[STATED TASK]
Repeat all of the material below exactly as written, images excluded.
## start MATERIAL PROVIDED
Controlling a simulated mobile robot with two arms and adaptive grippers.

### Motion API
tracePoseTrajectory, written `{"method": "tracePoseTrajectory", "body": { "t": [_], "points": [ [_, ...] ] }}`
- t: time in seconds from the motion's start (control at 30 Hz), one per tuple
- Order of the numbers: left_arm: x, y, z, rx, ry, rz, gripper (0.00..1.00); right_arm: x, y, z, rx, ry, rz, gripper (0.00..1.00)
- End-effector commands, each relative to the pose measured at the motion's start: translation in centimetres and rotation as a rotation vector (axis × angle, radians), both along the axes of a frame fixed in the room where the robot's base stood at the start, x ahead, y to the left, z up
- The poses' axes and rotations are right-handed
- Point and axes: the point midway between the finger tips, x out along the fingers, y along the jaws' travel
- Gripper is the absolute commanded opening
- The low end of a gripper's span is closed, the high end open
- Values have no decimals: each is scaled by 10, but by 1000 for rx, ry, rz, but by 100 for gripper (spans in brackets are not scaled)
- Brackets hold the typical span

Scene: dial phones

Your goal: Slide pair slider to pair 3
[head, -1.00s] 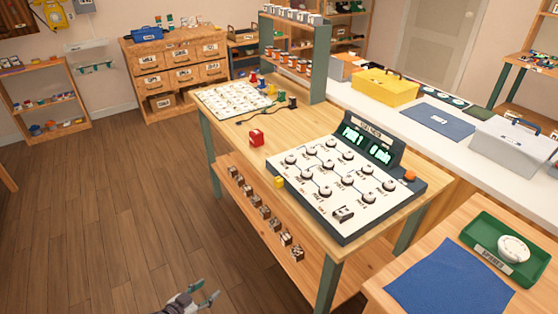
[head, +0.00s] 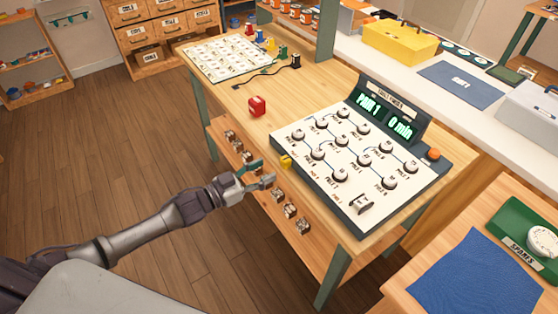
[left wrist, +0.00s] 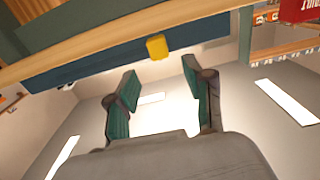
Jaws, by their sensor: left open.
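The dial panel (head: 318,190) is a white sloped board with several round black-and-white knobs, on the wooden table. Its green display (head: 385,115) reads PAIR 1 and 0 min. A small yellow slider knob (head: 286,162) sticks out at the panel's left edge. My left gripper (head: 264,174) is open and empty, just left of the yellow knob and apart from it in the head view. In the left wrist view the yellow knob (left wrist: 157,47) lies beyond the open fingers (left wrist: 160,70), roughly between their tips. My right gripper is not in view.
A red block (head: 257,106) stands on the table behind the yellow knob. An orange button (head: 433,154) is at the panel's right corner. The shelf below the table (head: 268,208) holds several small blocks. The table edge lies close to my gripper; open floor is at left.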

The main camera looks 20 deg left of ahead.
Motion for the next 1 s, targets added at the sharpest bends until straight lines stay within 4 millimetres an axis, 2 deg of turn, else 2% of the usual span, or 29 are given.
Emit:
## end MATERIAL PROVIDED
[OUTPUT BELOW]
Controlling a simulated mobile robot with two arms and adaptive grippers.

### Motion API
tracePoseTrajectory, written `{"method": "tracePoseTrajectory", "body": { "t": [_], "points": [ [_, ...] ] }}`
- t: time in seconds from the motion's start (control at 30 Hz), one per tuple
- Order of the numbers: left_arm: x, y, z, rx, ry, rz, gripper (0.00..1.00); right_arm: x, y, z, rx, ry, rz, gripper (0.00..1.00)
- End-effector commands, each relative to the pose measured at the motion's start: translation in centimetres and rotation as a rotation vector (axis × angle, radians), both along the axes of a frame fixed in the room where the robot's base stood at the start, x ahead, y to the left, z up
- The poses' axes and rotations are right-handed
- Point and axes: the point midway between the finger tips, x out along the fingers, y along the jaws' travel
- Gripper is the absolute commanded opening
- The low end of a gripper's span is closed, the high end open
- Values have no decimals: each is scaled by 10, but by 1000 for rx, ry, rz, but by 100 for gripper (spans in brackets are not scaled)
- Brackets hold the typical span

Scene: dial phones

Your goal: Slide pair slider to pair 3
[head, -1.00s] 
[head, +0.00s] 
[left wrist, +0.00s] 
Jaws, by their sensor: left open.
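The dial panel (head: 318,190) is a white sloped board with several round black-and-white knobs, on the wooden table. Its green display (head: 385,115) reads PAIR 1 and 0 min. A small yellow slider knob (head: 286,162) sticks out at the panel's left edge. My left gripper (head: 264,174) is open and empty, just left of the yellow knob and apart from it in the head view. In the left wrist view the yellow knob (left wrist: 157,47) lies beyond the open fingers (left wrist: 160,70), roughly between their tips. My right gripper is not in view.
A red block (head: 257,106) stands on the table behind the yellow knob. An orange button (head: 433,154) is at the panel's right corner. The shelf below the table (head: 268,208) holds several small blocks. The table edge lies close to my gripper; open floor is at left.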

The main camera looks 20 deg left of ahead.
Motion for the next 1 s, targets added at the sharpest bends until straight lines stay within 4 millimetres an axis, 2 deg of turn, else 2% of the usual span, or 29 are given.
Emit:

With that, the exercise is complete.